Utilisation du diagramme spectral [EM/p*LM , p*LM] pour visualiser la transition sols-roches 

Nous proposons, à titre de cadre de réflexion, l’extension au domaine des pressions d’essai supérieures à 10 MPa, le diagramme spectral [EM/p*LM , p*LM] ou Pressiorama® que nous utilisons habituellement dans les campagnes de reconnaissance au pressiomètre [5], d’une part pour détecter les anomalies dans la réalisation des essais ou dans le sol proprement dit, et surtout pour classer les terrains rencontrés. Les cas réels de sols très indurés et roches altérées que nous pouvons positionner dans cette extension du diagramme au domaine rocheux sont assez nombreux jusqu’à des pressions limites extrapolées vers 15 à 18 MPa. Au-delà, les premiers essais Hyperpac [8] nous donnent des points à 25 MPa et permettent d’envisager des extrapolations possibles de pressions limites jusque vers 30 à 40 MPa, si du moins la corrélation pF-pLM des sols reste validée. Au-delà encore, les essais au dilatomètre réinterprétés selon la méthode pressiométrique peuvent donner des modules EM supérieurs à 105 MPa, mais dans ce type d’essai on est très loin de l’estimation de la pression limite [9].

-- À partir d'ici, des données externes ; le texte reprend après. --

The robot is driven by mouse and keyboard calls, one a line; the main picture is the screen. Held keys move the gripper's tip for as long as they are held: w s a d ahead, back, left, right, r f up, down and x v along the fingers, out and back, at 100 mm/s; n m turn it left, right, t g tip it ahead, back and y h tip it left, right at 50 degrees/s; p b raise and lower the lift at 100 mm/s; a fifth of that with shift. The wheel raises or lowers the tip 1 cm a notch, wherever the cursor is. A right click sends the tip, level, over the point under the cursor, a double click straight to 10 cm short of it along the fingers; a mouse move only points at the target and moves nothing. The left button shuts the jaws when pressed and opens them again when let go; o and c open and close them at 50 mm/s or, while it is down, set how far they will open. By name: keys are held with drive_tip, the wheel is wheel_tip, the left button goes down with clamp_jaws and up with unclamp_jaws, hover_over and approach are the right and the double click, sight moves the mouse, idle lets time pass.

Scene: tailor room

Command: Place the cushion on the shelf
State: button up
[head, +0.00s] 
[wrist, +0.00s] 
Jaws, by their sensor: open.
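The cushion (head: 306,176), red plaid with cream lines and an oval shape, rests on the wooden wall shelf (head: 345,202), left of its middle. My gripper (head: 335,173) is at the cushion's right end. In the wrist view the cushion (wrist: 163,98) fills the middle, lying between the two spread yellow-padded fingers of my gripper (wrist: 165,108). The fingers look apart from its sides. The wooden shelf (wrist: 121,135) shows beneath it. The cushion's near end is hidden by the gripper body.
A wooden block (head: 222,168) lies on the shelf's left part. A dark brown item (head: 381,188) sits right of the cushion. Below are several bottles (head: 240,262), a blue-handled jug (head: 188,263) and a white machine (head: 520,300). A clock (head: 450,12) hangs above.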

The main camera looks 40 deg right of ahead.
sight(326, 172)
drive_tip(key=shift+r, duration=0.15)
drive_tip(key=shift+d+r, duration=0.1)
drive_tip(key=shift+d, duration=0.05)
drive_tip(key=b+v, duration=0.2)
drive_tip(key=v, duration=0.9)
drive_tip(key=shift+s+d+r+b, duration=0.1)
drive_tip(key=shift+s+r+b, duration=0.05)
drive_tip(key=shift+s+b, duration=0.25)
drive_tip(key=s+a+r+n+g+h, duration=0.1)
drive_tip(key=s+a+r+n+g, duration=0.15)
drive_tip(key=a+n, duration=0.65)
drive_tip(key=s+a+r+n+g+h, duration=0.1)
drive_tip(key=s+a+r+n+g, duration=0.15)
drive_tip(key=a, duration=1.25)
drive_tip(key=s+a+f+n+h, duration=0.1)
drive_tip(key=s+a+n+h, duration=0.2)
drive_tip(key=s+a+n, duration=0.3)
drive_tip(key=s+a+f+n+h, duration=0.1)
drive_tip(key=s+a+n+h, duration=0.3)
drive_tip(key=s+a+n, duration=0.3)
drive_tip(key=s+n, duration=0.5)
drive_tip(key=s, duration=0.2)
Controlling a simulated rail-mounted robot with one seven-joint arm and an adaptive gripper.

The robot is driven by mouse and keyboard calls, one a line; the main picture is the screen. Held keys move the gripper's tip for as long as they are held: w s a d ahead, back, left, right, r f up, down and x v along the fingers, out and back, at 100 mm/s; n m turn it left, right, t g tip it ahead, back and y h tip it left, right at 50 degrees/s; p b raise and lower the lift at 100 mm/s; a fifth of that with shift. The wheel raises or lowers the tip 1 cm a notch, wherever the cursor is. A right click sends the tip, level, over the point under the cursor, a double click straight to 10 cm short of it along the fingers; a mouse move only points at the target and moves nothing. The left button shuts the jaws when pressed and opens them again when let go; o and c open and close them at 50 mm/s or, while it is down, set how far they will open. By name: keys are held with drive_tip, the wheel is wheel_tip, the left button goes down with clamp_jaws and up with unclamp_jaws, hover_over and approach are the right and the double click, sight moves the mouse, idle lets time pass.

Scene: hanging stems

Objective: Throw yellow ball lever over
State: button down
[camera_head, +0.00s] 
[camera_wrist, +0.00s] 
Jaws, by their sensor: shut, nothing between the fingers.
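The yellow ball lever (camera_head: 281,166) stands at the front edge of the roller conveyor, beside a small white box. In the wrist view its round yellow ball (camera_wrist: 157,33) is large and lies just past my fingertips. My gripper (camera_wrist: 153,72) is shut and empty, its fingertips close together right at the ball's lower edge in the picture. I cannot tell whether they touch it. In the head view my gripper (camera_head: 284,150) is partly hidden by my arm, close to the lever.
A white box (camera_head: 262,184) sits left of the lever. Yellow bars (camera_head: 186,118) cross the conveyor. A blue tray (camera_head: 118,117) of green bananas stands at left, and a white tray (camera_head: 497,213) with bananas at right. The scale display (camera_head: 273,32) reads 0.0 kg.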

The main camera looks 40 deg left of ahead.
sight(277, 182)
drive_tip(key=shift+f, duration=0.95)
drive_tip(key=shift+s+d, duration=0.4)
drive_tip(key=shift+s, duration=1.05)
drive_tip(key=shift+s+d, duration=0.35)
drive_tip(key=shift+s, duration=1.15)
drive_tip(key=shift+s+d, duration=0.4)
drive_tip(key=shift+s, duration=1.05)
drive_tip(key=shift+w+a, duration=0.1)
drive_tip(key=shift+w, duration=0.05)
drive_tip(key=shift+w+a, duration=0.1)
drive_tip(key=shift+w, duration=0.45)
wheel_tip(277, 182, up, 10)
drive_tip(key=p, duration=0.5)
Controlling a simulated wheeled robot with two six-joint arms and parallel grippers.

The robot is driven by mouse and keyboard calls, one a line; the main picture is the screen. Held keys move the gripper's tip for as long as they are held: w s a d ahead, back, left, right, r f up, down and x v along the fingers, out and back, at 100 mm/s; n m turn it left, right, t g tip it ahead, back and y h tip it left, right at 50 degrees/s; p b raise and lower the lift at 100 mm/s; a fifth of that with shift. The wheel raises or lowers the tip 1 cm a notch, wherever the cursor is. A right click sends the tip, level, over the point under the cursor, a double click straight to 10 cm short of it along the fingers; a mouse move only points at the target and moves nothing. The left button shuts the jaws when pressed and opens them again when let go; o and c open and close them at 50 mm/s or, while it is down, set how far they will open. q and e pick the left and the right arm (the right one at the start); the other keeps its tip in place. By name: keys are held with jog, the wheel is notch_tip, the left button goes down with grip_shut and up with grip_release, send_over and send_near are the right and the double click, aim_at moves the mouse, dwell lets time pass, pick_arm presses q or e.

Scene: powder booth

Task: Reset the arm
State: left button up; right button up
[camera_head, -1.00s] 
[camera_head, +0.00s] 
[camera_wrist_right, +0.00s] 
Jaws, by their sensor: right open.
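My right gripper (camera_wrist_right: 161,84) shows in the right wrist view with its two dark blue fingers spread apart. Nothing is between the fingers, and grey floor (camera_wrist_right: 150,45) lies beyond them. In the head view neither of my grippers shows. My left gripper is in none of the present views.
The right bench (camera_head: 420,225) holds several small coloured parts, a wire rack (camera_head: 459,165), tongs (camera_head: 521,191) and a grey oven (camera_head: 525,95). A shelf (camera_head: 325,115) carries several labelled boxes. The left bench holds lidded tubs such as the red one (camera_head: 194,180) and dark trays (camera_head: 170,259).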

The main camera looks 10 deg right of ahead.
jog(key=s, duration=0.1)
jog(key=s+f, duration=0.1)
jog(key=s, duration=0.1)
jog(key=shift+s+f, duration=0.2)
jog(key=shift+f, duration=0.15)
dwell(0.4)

Rupture fragile ou ductile en essais d’expansion in situ

Les exemples précédents montrent que, lorsque l’on peut pousser suffisamment loin en pression l’essai de type pressiométrique, les terrains raides ou rocheux suffisamment tendres présentent un comportement assez peu différent des sols, avec une phase de fluage et de grandes déformations. La différence notable est la tendance à l’augmentation du rapport EM/p*LM avec la pression limite, qui dépasse rapidement les valeurs usuelles des sols meubles, pour atteindre 50 ou 100, et même 200. Les courbes pressiométriques correspondant à de telles valeurs élevées de EM/p*LM présentent une « pliure » de plus en plus nette entre les deux phases, avant et après apparition du fluage.

Figure 3

Au fur et à mesure de la progression des investigations vers les roches massives, il semble apparaître que le comportement du matériau se rapproche du type « fragile » dans lequel la rupture se produirait pratiquement sans prémices au terme d’une plage quasi-élastique. Cette intuition est généralement partagée, par exemple par la crainte exprimée à l’encontre d’essais à 25 MPa dans le béton (cas de pieux ou de colonnes), et Ménard lui-même envisageait « d’éclater » la roche [10]. Pour l’instant, même dans les meJ.P. Baud and M. Gambin / Classification des sols et des roches à partir d’essais d’expansion cylindrique 329 sures poussées à 25 MPa, ce type de comportement n’a pas été observé, et tous les matériaux testés présentent un fluage progressif annonçant le début d’une phase de rupture. A des pressions supérieures, la rupture de la roche par expansion en forage peut être obtenue, de façon industrielle, par les procédés d’injection de mousse expansive sous pression (tel le procédé DMX de Colas-Rail). Dans ce type d’arrachement de zones rocheuses proches de la surface d’un front de taille, avec mise en pression rapide sous environ 50 à 60 MPa, on peut observer deux modes distincts de rupture du rocher : la plus fréquente est la décomposition immédiate en blocs polyédriques découpés par l’ouverture de fractures fermées préexistantes ; plus rarement, dans les roches moins fissurées, l’expansion provoque un déplacement de la paroi pendant quelques secondes, avant un émiettement de la masse rocheuses en éléments dont toutes les faces ne sont pas planes et semblent correspondre à l’ouverture de joints intergranulaires (Delaporte, communication orale, [11]). L’état des connaissances sur la rupture sous contrainte triaxiale d’échantillons de roches non fracturés, et sur la résistance au glissement des joints rocheux est résumé par Parriaux [12] et détaillé dans une abondante bibliographie par Al Bied [13]. La rupture de la matrice se fait par apparition de bandes de cisaillement dans les zones de concentration de contraintes. Au cours d’un essai d’expansion sous très haute pression, le confinement assuré par la masse rocheuse environnante devrait donc conduire à une rupture combinant à la fois la mise en jeu des glissements selon les joints préexistants, et la formation près de la paroi de bandes de cisaillement, permettant de garder dans les roches la notion de pression de fluage pressiométrique.

Conclusion provisoire et développements futurs

La mise au point récente de matériel d’essais d’expansion en forage à 25 MPa doit encore donner lieu à des mesures dans des conditions de terrain variées pour que le retour d’expérience vienne étayer les hypothèses faites ici sur la rupture des roches par cisaillement. Nous envisageons assez rapidement de porter les pressions d’essai jusque vers 50 MPa. Le diagramme de classification continue des sols et des roches par les valeurs pressiométriques nous sert de cadre pour ces travaux, ainsi que la mise au point parallèlement, de lignes d’isovaleurs du coefficient rhéologique compatibles avec la pratique des méthodes pressiométriques Ménard [7].